*Job*
Where a line holds the string "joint", return that line.
## START
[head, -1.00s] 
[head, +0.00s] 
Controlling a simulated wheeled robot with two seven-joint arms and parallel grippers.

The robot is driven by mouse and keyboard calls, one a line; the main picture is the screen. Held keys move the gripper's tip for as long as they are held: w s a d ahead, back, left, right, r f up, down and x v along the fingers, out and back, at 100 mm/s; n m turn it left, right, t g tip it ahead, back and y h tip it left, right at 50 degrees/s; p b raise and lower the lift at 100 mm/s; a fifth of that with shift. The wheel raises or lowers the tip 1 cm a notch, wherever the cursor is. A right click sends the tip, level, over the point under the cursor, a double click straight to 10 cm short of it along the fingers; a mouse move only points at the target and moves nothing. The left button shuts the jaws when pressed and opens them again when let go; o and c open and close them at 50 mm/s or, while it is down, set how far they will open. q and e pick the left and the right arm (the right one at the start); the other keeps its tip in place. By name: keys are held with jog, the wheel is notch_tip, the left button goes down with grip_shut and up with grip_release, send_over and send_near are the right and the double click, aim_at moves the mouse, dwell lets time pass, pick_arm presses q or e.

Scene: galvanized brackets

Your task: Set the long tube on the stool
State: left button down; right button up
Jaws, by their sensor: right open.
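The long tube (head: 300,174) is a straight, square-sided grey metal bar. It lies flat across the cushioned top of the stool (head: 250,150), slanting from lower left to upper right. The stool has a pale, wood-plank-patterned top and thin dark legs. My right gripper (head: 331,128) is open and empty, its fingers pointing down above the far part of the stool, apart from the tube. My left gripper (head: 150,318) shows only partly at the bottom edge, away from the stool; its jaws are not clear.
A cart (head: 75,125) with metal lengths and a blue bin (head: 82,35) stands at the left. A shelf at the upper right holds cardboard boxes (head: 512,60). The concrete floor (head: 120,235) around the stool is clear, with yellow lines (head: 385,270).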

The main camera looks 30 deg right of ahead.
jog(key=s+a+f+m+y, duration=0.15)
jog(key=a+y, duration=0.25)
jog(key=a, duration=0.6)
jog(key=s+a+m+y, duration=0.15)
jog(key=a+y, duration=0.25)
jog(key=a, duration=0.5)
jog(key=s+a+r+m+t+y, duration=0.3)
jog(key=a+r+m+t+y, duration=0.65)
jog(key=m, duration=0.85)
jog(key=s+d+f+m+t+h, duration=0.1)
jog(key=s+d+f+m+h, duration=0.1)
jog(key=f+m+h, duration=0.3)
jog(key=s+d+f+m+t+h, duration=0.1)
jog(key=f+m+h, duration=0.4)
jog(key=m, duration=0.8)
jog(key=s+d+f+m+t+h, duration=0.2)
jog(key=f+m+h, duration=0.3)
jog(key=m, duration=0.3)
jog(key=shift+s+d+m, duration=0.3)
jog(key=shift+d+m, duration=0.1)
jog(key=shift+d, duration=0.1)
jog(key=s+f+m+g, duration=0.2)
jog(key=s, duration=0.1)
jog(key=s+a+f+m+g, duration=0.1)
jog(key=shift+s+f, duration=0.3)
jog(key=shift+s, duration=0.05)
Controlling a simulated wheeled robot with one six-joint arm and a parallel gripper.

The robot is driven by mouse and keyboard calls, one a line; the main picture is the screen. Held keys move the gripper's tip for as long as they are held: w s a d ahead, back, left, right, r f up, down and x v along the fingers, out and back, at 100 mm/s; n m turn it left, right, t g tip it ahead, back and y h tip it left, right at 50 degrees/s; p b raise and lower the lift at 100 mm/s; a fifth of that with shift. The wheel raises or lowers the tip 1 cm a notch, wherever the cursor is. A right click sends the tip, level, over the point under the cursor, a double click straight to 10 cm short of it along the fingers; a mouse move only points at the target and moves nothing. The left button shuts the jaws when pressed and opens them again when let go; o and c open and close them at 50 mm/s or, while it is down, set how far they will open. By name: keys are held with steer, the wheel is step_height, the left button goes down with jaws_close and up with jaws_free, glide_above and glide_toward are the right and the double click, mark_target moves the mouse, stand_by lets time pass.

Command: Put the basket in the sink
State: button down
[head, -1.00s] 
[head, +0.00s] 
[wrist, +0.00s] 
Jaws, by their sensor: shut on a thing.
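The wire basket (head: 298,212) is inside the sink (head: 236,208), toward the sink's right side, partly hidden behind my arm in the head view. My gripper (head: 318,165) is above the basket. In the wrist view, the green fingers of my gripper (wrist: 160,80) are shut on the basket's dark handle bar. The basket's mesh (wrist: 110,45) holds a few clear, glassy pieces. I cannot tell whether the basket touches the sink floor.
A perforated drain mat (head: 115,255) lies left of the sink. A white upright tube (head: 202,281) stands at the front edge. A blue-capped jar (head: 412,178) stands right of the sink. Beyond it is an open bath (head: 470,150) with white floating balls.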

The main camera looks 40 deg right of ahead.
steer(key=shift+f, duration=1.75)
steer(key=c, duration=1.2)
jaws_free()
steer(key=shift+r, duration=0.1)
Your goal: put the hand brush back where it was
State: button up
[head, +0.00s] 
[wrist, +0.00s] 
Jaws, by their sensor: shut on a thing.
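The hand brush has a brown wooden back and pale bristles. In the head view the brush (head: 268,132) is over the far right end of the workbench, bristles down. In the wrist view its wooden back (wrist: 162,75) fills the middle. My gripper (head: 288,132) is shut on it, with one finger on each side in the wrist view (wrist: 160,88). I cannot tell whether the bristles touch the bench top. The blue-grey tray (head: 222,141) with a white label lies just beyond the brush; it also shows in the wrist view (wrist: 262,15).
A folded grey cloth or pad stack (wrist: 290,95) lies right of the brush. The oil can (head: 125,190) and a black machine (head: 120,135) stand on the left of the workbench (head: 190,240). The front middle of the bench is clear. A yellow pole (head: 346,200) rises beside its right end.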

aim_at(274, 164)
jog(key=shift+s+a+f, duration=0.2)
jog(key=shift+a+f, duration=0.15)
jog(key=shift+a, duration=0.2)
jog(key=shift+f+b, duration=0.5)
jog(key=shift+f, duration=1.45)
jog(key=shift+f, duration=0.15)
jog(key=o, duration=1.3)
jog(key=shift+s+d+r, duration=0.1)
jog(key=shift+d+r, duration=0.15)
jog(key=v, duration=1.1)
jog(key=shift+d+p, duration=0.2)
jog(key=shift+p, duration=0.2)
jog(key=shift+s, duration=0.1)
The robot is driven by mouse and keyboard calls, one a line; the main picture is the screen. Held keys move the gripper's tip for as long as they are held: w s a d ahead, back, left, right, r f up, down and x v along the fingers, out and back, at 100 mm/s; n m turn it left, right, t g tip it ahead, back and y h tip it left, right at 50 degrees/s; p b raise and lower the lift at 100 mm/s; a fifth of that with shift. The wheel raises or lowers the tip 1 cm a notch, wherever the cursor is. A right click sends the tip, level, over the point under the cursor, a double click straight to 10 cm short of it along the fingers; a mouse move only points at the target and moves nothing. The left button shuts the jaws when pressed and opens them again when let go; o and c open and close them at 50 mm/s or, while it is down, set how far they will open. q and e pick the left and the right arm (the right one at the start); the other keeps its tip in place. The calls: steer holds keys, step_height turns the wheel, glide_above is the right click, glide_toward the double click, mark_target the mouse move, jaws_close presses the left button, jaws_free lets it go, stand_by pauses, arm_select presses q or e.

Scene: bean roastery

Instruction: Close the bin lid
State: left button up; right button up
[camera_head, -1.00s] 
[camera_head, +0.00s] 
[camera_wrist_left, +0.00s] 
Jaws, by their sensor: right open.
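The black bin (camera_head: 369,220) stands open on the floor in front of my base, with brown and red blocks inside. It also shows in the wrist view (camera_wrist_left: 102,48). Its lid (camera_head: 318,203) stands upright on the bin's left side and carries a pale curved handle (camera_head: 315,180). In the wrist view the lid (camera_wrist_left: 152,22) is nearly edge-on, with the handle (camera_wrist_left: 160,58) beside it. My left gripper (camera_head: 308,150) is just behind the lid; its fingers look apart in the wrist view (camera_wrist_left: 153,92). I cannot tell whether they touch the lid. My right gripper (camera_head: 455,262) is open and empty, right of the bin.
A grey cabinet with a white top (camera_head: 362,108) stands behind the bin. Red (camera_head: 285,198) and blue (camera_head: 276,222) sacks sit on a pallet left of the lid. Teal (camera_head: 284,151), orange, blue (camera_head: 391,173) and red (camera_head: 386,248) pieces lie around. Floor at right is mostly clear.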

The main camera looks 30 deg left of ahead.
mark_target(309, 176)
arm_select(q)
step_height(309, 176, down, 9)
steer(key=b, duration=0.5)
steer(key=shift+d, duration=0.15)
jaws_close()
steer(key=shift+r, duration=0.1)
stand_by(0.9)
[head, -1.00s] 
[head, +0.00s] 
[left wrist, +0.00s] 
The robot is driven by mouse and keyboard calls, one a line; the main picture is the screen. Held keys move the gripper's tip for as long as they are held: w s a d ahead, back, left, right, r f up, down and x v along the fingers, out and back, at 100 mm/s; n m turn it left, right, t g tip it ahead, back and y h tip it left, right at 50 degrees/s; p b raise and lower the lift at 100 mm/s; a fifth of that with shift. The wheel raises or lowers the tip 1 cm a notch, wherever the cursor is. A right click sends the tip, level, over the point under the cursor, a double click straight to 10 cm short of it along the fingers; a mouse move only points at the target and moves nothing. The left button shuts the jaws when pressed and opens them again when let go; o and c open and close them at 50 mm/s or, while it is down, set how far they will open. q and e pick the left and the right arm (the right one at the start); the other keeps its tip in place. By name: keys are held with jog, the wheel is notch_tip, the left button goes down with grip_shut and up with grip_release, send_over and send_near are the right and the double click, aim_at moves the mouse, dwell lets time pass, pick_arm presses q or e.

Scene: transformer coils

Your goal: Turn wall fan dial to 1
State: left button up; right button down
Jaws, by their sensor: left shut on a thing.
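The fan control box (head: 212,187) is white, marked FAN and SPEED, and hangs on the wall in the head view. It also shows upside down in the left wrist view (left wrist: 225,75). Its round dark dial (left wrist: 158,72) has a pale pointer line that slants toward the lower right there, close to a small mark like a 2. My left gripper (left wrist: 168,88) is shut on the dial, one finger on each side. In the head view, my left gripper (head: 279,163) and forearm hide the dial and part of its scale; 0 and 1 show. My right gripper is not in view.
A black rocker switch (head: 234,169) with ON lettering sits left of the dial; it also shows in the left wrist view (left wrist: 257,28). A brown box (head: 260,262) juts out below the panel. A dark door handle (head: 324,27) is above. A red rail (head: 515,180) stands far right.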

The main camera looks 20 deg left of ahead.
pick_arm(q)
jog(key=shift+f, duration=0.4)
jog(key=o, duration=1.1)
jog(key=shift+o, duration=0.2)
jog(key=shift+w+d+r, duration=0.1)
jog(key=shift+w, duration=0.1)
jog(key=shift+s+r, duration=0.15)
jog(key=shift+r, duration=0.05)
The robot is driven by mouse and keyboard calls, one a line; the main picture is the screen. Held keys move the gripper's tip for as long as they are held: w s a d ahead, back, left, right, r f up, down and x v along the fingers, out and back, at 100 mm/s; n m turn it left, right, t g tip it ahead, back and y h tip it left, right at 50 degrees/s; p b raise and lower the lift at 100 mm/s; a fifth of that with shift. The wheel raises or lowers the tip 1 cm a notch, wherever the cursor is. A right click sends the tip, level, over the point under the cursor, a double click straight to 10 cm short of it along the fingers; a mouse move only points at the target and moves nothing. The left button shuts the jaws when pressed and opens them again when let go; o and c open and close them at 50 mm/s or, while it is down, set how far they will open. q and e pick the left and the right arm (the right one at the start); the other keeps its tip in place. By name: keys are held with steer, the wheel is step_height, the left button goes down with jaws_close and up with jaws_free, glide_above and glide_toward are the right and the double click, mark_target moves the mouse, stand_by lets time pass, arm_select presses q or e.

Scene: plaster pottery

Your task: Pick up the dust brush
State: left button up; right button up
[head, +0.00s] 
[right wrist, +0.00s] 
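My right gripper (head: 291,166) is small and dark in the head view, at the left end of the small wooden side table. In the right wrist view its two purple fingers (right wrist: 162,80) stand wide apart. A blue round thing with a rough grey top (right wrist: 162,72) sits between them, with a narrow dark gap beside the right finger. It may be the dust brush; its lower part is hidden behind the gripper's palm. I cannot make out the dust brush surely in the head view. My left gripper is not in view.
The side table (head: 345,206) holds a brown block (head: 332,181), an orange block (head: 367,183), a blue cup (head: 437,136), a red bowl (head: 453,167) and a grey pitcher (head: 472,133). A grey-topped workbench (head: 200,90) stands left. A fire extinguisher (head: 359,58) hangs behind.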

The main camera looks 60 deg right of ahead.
## END
*Task answer*
Controlling a simulated wheeled robot with two seven-joint arms and parallel grippers.
Controlling a simulated wheeled robot with one six-joint arm and a parallel gripper.

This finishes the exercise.